Today Paul J. Meyer is in his 70s and gives away more than 90 percent of what he earns. He’s incredibly generous with worthy causes and has put more than 500 kids through college.
I serve on the board of a national ministry with Paul J. Meyer but I hadn’t met him personally until last year when, during a participation activity, I found myself sitting between Paul J. Meyer and his lawyer/financial advisor. There were just three of us at the table for the next forty-five minutes.
When I began probing a little about his generosity, his financial advisor laughingly said, “It’s my job to make sure that Paul doesn’t give his money away faster than we take it in!” He said that several years ago the two of them took a week-long drive across the Midwest and Paul passed his business card out to ten different young people he’d just met saying, “Call this number and I’ll help put you through college.” But nine of the ten never called because they didn’t believe it was for real.

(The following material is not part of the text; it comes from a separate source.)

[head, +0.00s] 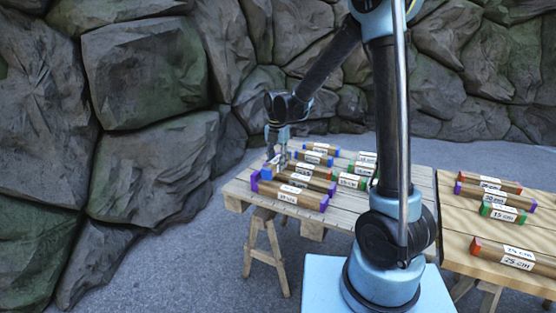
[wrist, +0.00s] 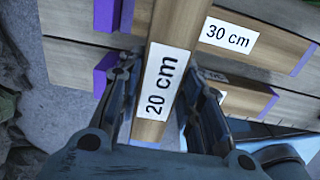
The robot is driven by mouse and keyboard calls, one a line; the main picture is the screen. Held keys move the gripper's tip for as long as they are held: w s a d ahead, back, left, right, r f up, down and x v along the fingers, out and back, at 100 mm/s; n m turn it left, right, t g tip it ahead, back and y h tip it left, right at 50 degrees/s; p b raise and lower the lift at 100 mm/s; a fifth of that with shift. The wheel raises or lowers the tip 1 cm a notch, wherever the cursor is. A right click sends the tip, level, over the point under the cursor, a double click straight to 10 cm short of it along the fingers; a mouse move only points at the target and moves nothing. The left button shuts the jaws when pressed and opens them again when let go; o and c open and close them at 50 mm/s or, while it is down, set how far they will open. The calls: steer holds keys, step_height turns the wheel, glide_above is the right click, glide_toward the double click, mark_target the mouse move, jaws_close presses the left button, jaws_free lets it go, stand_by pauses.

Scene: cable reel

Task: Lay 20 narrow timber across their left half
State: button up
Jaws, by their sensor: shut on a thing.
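My gripper (head: 277,157) is shut on a narrow timber labelled 20 cm (wrist: 162,75), its label facing the wrist camera. It is over the left end of the near work table. In the wrist view the held timber lies crosswise over two purple-ended timbers, the farther labelled 30 cm (wrist: 262,44) and the nearer (wrist: 240,98) with its label partly covered. It crosses toward their left ends. In the head view the front purple-ended timber (head: 312,202) lies at the table's near edge. I cannot tell whether the held timber touches those below.
More labelled timbers with blue and green ends, such as a green-ended one (head: 349,180), lie farther back on the table (head: 420,178). A second table (head: 452,222) at the right holds several timbers. A rock wall (head: 150,75) stands behind and left.

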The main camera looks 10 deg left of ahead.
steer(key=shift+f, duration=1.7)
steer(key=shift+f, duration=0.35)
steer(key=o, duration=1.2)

The accountant said, “We were stopped at a highway construction site and Meyer was intrigued with a young girl dressed in blue jeans, wearing a helmet, holding a stop sign. He leaned out the window and struck up a conversation with her.
“Why are you working on construction?”
She said, “I’m working my way through college”
He asked, “Can’t your parents help you?”
She answered, “No, they’re not in a position to help right now.”
He asked, “What do you want to be?”
“My dream is to become a nurse someday,” she replied.
Paul J. Meyer gave her his card and said, “Young lady, I’m in the business of making dreams come true. Next week you call this number and I’ll see that you have the money to go to college.”
The next week the financial advisor got a phone call and the girl on the other end of the line said, “Last week some little old man said he’d help pay my way through college if I called this number. Is that true?”
He happily replied, “Yes ma’am it is.”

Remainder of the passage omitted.